What I’m still learning to do is orient myself differently. I haven’t figured it out, but I now have a set of tools and a different way of seeing when I catch myself slipping into old assumptions. It’s something I return to often, and the truth is, it is very hard.
Because the world around us constantly reinforces the opposite direction. We live in a culture oriented toward visible markers of success: possessions, achievements, looks, money, status. These are constantly amplified and rewarded, talked about and pursued. Even when you intellectually understand there might be another way to live, you are still swimming in a current that pulls you back toward external validation.
I’ve come to learn there is another way to orient performance. Instead of making achievement the destination, the focus can shift toward what is possible for you. This means becoming more aware, more disciplined, more courageous, more present, and more engaged in the process of growth itself.
These kinds of goals are different because they do not have an endpoint. There is no point at which growth is complete or courage is fully developed. They are ongoing processes rather than fixed destinations. Every experience, whether “successful” or not, becomes part of that process.

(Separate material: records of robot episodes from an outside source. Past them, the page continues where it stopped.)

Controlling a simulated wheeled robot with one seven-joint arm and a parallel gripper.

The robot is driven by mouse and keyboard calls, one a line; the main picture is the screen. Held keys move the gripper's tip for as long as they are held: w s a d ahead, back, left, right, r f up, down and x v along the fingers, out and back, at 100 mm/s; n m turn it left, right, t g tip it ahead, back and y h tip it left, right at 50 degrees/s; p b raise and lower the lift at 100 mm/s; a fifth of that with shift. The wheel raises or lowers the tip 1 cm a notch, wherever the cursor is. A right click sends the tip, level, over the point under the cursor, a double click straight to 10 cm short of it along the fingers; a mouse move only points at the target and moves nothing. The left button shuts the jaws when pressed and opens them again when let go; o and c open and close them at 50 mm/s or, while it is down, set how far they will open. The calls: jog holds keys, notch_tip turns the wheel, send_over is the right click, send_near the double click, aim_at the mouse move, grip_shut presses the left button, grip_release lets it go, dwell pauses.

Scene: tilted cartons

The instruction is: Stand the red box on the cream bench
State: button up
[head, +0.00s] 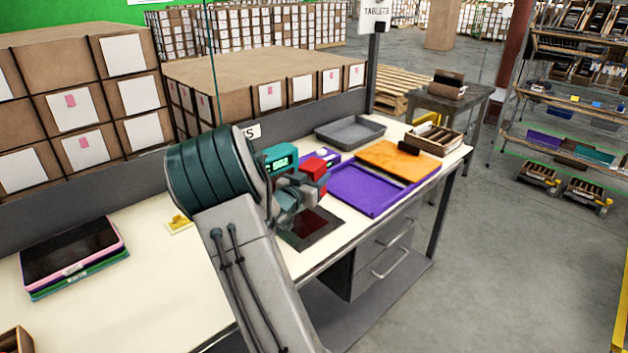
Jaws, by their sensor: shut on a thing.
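The red box (316,167) is held by my gripper (303,184), above the right half of the cream bench (150,275). My gripper is shut on it, and my arm hides part of both. A dark flat panel (314,230) with a reddish sheen lies on the bench below them. I cannot tell how high the box is held or exactly how it is tilted.
A purple tray (350,196) with an orange board (388,160) lies to the right; a grey tray (350,131) is behind. A teal device (281,157) stands close behind my gripper. Stacked tablets (70,250) lie at left.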

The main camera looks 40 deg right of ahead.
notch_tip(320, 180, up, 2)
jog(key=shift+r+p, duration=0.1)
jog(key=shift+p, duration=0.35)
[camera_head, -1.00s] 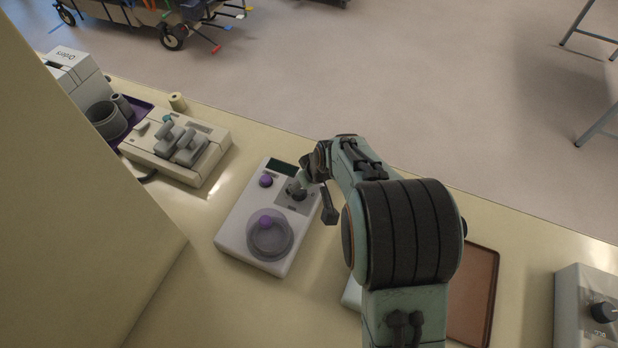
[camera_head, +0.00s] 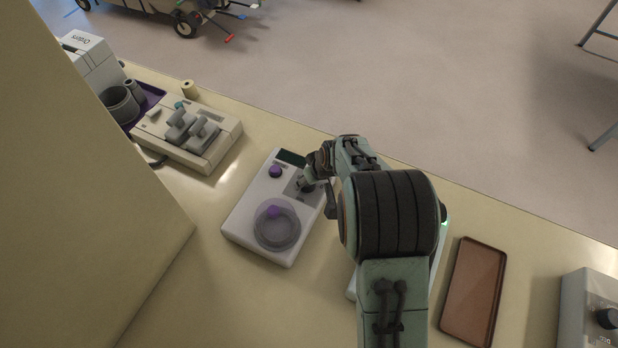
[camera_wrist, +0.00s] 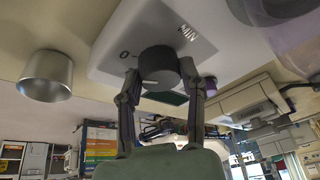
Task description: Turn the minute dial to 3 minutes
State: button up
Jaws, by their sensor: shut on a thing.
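The white device (camera_head: 245,222) stands on the counter, with a dark display, a purple knob (camera_head: 275,171) and a clear round cover (camera_head: 277,228). The dark minute dial (camera_wrist: 158,66) sits beside the printed "MIN" label in the wrist view. My gripper (camera_wrist: 160,72) is shut on this dial, with one finger on each side of it. In the head view my gripper (camera_head: 308,183) is at the device's right side and mostly hides the dial.
A beige unit (camera_head: 190,140) with grey parts stands at the back left, near a small yellowish roll (camera_head: 190,89). A brown tray (camera_head: 473,292) lies right of my arm. A grey box with a black knob (camera_head: 608,318) is at the far right. A pale panel fills the left.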

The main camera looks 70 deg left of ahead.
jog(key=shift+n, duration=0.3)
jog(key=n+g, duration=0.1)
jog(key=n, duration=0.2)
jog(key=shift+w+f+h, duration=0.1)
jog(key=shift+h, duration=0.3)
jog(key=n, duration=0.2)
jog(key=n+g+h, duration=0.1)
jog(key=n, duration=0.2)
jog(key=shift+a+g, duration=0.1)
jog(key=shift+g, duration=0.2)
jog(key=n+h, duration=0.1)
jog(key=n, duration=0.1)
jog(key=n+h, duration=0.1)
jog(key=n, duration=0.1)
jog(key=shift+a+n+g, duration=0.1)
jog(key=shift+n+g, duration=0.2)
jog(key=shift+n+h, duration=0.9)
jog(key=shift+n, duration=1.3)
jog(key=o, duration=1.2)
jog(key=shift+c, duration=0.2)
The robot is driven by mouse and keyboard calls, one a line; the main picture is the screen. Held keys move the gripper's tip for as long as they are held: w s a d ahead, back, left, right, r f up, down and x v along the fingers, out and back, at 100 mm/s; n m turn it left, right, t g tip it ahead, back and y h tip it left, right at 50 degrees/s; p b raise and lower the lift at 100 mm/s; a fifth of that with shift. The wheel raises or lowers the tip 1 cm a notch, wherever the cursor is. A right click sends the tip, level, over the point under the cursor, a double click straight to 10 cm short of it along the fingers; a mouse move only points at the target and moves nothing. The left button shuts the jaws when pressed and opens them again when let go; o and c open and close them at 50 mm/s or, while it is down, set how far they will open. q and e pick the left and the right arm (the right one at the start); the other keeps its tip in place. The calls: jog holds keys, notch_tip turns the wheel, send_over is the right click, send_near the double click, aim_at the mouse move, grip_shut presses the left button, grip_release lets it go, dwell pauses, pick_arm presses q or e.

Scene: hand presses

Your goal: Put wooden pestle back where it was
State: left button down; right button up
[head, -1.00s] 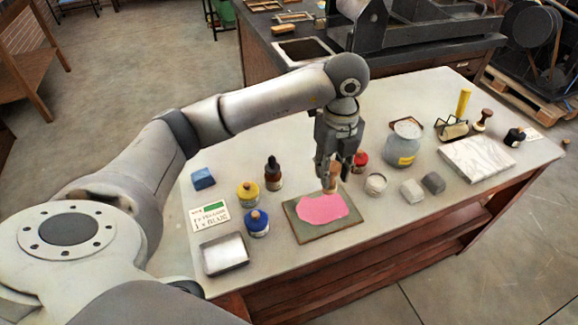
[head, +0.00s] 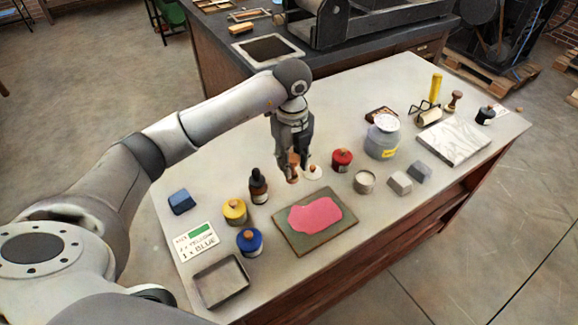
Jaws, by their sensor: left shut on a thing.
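My left gripper (head: 292,178) points down and is shut on the wooden pestle (head: 293,166), a brown piece partly hidden by the fingers. It is just behind the dark slab (head: 284,236), which carries a flat pink patch (head: 316,214). A small pale round thing (head: 313,173) shows just right of the fingertips, partly hidden. I cannot tell whether the pestle touches the table. My right gripper is not in view.
A dark dropper bottle (head: 258,188), yellow jar (head: 234,211) and blue jar (head: 250,242) stand left of the slab. A red jar (head: 342,160), pale tin (head: 365,182) and large grey jar (head: 382,140) stand right. A shallow tray (head: 221,282) lies front left.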

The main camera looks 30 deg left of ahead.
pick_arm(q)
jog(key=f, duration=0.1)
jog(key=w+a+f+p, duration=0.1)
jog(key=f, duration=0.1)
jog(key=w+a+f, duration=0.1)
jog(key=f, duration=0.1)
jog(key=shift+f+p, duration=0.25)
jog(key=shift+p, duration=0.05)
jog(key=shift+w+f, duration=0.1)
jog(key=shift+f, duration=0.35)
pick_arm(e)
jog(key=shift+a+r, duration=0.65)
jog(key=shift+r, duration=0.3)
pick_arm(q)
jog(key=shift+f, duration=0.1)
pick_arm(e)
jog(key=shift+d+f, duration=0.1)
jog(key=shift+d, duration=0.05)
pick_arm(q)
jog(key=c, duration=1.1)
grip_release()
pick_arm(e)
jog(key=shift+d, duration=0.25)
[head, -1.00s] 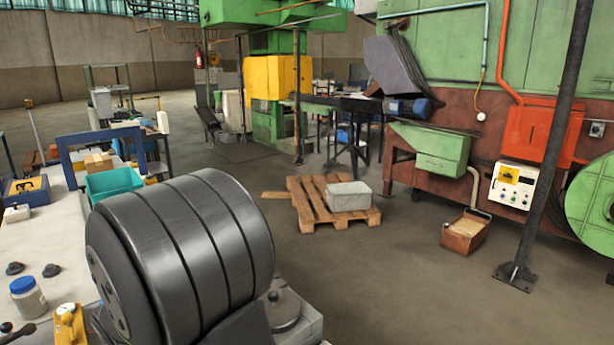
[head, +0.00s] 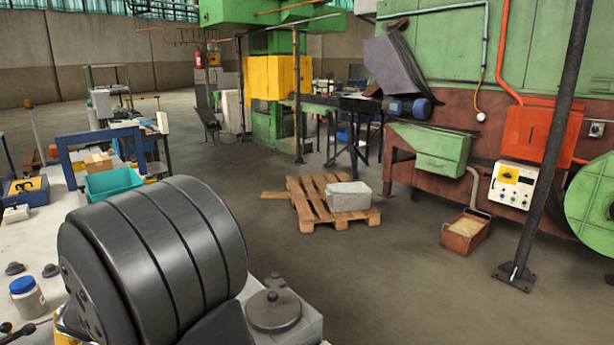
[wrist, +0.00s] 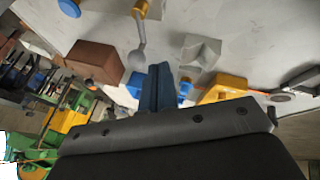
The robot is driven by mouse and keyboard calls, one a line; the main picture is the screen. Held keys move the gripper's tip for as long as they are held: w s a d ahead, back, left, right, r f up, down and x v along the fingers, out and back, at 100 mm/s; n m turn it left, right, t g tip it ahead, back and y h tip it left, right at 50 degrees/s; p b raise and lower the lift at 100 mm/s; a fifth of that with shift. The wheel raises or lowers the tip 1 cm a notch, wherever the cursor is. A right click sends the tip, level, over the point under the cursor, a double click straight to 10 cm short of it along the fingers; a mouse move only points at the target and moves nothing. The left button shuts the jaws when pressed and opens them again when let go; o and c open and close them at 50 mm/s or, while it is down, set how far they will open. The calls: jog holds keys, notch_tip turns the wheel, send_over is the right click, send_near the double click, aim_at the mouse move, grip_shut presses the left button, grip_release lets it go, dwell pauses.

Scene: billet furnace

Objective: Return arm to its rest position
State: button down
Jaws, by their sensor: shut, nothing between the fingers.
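My gripper (wrist: 158,88) shows in the wrist view as narrow dark blue fingers beyond a broad grey plate. The fingers are shut with nothing held between them. They are over the pale bench top (wrist: 255,35), and their height above it is hard to judge. In the head view my gripper is not visible. There, a large dark banded cylinder of my own arm (head: 155,260) fills the lower left and hides part of the bench.
Around the fingers lie a brown block (wrist: 95,62), a spoon-like tool (wrist: 138,50), a pale notched block (wrist: 200,50) and a yellow object (wrist: 222,88). The head view shows a blue-lidded jar (head: 28,298), teal bin (head: 113,184), pallet (head: 310,205) and dark post (head: 545,150).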

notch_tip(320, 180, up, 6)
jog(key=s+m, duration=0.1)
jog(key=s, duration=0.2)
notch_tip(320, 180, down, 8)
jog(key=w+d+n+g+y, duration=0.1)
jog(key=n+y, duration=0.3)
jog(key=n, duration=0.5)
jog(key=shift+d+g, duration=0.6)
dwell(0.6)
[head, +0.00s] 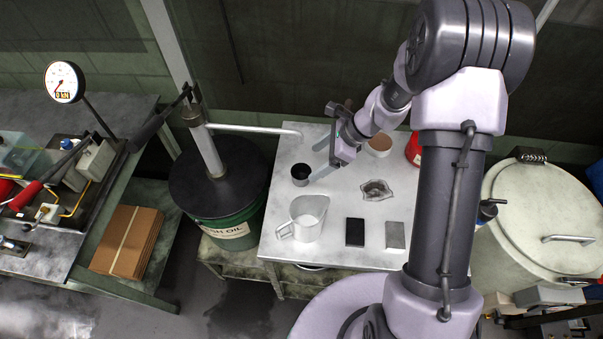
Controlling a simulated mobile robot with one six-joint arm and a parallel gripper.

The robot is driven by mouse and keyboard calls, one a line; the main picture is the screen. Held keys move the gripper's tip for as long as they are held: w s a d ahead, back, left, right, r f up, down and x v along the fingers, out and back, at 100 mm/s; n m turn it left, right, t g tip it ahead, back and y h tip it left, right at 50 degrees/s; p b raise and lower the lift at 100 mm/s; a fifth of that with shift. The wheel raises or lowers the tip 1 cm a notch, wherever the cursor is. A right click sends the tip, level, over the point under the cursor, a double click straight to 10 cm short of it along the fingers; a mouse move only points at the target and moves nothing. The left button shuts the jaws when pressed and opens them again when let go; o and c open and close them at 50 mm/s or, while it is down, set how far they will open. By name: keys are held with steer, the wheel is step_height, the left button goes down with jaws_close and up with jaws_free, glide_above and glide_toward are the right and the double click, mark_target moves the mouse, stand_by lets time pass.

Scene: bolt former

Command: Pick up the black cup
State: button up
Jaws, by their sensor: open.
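The black cup (300,175) stands upright on the light grey table (280,215), near its left side. It is small and dark, with a paler rim. My gripper (316,163) is open, its two pale fingers pointing left. The lower fingertip appears close to the cup's right side. The other finger lies farther back, above and right of the cup in the picture. I cannot tell the fingers' height over the table or whether one touches the cup. Nothing shows between the fingers.
A crumpled dish (376,190), a black block (355,232) and a grey block (395,235) lie to the right.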

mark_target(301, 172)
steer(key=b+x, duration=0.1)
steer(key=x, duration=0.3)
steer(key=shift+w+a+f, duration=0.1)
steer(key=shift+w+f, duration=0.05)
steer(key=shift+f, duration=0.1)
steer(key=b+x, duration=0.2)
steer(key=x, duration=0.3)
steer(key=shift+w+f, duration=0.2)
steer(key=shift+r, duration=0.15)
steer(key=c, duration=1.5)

When this shift happens, the meaning of performance changes. Outcomes still matter, but they no longer define the individual. Success and failure become sources of information rather than judgments of self-worth. Performance becomes less about protecting identity and more about capability and possibility.
In looking back, I see that both Jim Murphy and Jim Denison were pointing me in the same general direction, but from different starting points. Murphy gave me a philosophy of performance that emphasized becoming over achievement. Denison helped me develop the ability to question the assumptions that were preventing me from fully understanding it.
Together, they changed not only how I think about performance, but how I think about what it means to try to live a meaningful life. I’m grateful for both of them and the impact they’ve had on how I see things.